Information supplied:
***

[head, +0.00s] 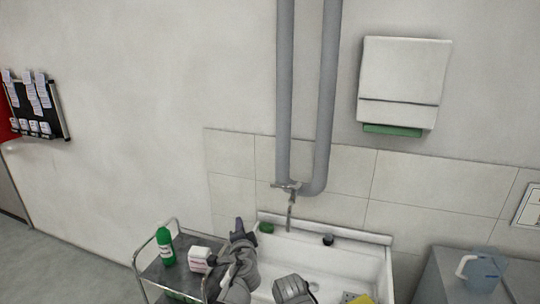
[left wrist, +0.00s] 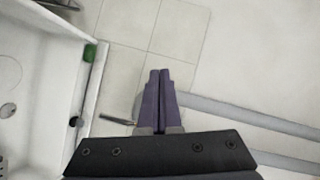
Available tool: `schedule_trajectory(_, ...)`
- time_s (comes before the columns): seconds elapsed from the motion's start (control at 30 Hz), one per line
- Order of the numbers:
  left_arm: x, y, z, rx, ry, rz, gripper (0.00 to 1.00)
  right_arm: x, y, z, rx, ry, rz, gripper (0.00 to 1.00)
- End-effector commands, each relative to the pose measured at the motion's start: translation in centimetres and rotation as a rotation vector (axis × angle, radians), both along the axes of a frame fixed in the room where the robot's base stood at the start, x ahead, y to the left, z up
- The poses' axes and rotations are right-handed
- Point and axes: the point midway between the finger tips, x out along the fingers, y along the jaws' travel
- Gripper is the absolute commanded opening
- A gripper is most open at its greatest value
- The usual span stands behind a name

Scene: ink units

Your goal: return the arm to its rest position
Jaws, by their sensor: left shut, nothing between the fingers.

***

Given problem:
All lines from the line containing "Scene: ink units" through the end of the listing above are to be duplicated exactly; include both ends and nothing further.

Final result:
Scene: ink units

Your goal: return the arm to its rest position
Jaws, by their sensor: left shut, nothing between the fingers.

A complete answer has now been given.